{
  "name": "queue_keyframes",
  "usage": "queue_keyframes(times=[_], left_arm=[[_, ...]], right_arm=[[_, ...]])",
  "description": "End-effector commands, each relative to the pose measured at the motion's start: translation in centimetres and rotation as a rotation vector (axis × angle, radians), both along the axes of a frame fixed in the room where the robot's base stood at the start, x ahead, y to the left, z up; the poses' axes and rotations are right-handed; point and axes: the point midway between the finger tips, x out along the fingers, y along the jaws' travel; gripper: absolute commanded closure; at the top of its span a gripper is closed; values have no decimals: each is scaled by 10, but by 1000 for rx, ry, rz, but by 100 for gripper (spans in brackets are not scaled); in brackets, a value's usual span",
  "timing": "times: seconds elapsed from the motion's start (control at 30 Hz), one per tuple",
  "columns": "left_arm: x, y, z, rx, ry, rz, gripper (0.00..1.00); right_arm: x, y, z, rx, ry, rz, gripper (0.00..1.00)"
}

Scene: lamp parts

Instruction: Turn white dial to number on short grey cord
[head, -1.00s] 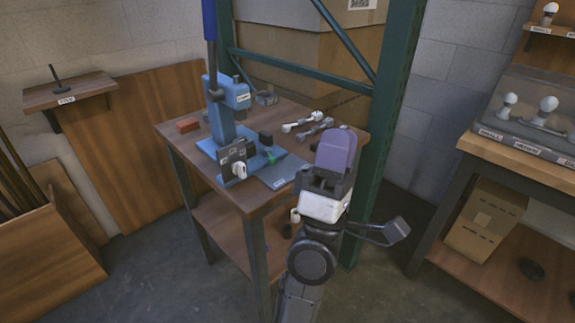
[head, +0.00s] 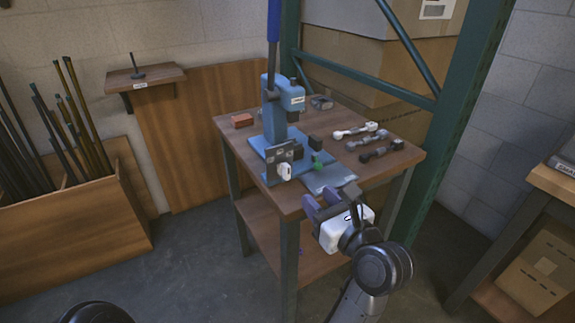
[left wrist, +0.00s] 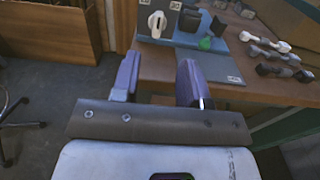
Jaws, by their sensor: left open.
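The white dial (head: 285,171) is on a dark plate at the front of the blue press (head: 277,118). In the left wrist view the dial (left wrist: 157,24) lies ahead of the fingers, apart from them. Its numbers are too small to read. Several short cords lie on the table's right: a white one (head: 355,131), a grey one (head: 367,141) and a dark one (head: 381,150). No number on the grey cord is legible. My left gripper (head: 330,197) is open and empty at the table's front edge; its purple fingers (left wrist: 157,68) show apart. My right gripper is not in view.
The wooden table (head: 232,141) also holds a red block (head: 242,120), a green part (head: 318,160) and a grey-blue plate (head: 330,177). A green rack post (head: 449,120) stands close on the right.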

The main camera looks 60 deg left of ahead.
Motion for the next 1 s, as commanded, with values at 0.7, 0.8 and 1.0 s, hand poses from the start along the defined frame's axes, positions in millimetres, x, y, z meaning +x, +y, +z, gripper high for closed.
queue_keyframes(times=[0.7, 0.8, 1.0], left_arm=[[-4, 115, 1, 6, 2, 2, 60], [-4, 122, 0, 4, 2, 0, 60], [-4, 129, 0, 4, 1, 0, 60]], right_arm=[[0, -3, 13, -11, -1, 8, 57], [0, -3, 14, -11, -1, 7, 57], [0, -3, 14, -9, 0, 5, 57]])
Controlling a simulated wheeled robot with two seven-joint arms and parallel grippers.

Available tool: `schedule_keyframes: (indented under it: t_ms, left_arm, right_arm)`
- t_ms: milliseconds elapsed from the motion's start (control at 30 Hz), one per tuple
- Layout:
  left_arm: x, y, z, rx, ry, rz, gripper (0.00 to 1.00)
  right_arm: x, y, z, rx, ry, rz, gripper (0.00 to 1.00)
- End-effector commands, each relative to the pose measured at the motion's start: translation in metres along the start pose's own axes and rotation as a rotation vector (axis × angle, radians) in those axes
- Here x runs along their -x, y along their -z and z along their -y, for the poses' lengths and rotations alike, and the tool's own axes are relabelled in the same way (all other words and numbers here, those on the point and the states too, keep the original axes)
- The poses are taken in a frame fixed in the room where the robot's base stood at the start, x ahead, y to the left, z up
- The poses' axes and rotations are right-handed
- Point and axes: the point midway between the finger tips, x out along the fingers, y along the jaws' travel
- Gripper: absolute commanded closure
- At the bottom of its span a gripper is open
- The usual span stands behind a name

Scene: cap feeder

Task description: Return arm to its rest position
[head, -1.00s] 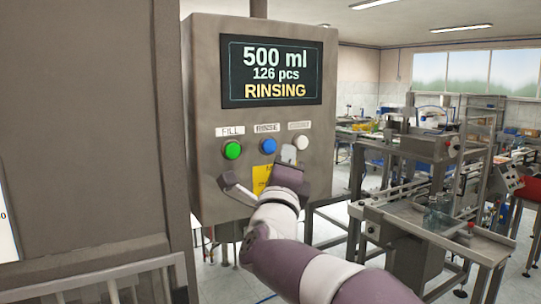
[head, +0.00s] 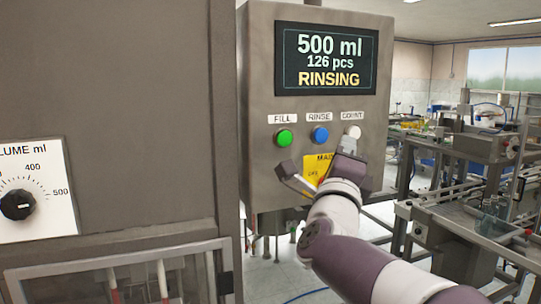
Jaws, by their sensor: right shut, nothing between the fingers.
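My right gripper (head: 347,145) is shut and empty. It is in front of the grey control box (head: 258,100), just below the white button (head: 354,131) under the COUNT label. I cannot tell whether it touches the panel. My right arm reaches in from the lower right. The green FILL button (head: 284,138) and the blue RINSE button (head: 320,135) are uncovered. The display (head: 328,60) reads 500 ml, 126 pcs, RINSING. A yellow label (head: 315,166) on the box is partly hidden by the gripper. My left gripper is not in view.
A large grey cabinet (head: 120,110) stands at left, with a volume dial (head: 17,205) on a white plate and a framed guard (head: 125,275) below. A metal conveyor machine (head: 490,150) with bottles (head: 490,212) stands at right. Open floor shows below the box.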

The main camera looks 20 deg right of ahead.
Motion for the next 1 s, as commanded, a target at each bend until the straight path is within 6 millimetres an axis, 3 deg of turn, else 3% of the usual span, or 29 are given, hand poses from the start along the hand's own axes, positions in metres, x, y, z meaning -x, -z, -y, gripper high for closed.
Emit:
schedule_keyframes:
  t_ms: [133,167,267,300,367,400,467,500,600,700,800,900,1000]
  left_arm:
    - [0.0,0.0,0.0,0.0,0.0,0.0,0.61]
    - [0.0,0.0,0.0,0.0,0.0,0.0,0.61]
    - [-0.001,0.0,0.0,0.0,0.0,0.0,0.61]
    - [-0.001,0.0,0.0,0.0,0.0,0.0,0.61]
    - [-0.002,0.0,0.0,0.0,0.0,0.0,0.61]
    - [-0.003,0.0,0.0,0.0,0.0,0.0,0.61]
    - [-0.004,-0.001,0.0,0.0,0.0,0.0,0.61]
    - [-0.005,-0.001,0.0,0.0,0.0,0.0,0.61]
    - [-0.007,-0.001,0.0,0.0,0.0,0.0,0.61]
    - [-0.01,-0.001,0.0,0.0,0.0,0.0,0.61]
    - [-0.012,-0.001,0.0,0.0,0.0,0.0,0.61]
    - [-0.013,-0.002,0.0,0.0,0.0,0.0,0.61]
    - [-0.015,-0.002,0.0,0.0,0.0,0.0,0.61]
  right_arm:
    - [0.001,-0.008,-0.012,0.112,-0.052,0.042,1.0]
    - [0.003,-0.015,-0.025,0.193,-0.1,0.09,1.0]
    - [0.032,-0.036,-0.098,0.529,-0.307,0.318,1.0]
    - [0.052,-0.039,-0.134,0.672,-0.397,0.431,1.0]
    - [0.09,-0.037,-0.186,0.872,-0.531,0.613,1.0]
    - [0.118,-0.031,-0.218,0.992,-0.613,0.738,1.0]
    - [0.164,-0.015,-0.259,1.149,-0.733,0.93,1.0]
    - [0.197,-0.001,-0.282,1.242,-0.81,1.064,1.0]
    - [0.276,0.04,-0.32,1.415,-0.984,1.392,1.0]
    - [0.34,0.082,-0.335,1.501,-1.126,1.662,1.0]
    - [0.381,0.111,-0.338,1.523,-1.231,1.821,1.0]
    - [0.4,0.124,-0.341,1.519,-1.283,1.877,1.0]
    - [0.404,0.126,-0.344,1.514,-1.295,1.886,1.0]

┄┄┄┄┄┄┄┄┄┄

Directive
Go to the line containing "right_arm: x, y, z, rx, ry, rz, gripper (0.00 to" and copy exactly from there through the line containing "Motion for the next 1 s, as commanded, a", both included, and nothing more. Pictures are excluded.

Reply to the exercise
  right_arm: x, y, z, rx, ry, rz, gripper (0.00 to 1.00)
- End-effector commands, each relative to the pose measured at the motion's start: translation in metres along the start pose's own axes and rotation as a rotation vector (axis × angle, radians) in those axes
- Here x runs along their -x, y along their -z and z along their -y, for the poses' lengths and rotations alike, and the tool's own axes are relabelled in the same way (all other words and numbers here, those on the point and the states too, keep the original axes)
- The poses are taken in a frame fixed in the room where the robot's base stood at the start, x ahead, y to the left, z up
- The poses' axes and rotations are right-handed
- Point and axes: the point midway between the finger tips, x out along the fingers, y along the jaws' travel
- Gripper: absolute commanded closure
- At the bottom of its span a gripper is open
- The usual span stands behind a name

Scene: cap feeder

Task description: Return arm to its rest position
[head, -1.00s] 
[head, +0.00s] 
Jaws, by their sensor: right shut, nothing between the fingers.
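My right gripper (head: 347,145) is shut and empty. It is in front of the grey control box (head: 258,100), just below the white button (head: 354,131) under the COUNT label. I cannot tell whether it touches the panel. My right arm reaches in from the lower right. The green FILL button (head: 284,138) and the blue RINSE button (head: 320,135) are uncovered. The display (head: 328,60) reads 500 ml, 126 pcs, RINSING. A yellow label (head: 315,166) on the box is partly hidden by the gripper. My left gripper is not in view.
A large grey cabinet (head: 120,110) stands at left, with a volume dial (head: 17,205) on a white plate and a framed guard (head: 125,275) below. A metal conveyor machine (head: 490,150) with bottles (head: 490,212) stands at right. Open floor shows below the box.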

The main camera looks 20 deg right of ahead.
Motion for the next 1 s, as commanded, a target at each bend until the straight path is within 6 millimetres an axis, 3 deg of turn, else 3% of the usual span, or 29 are given, hand poses from the start along the hand's own axes, positions in metres, x, y, z meaning -x, -z, -y, gripper high for closed.

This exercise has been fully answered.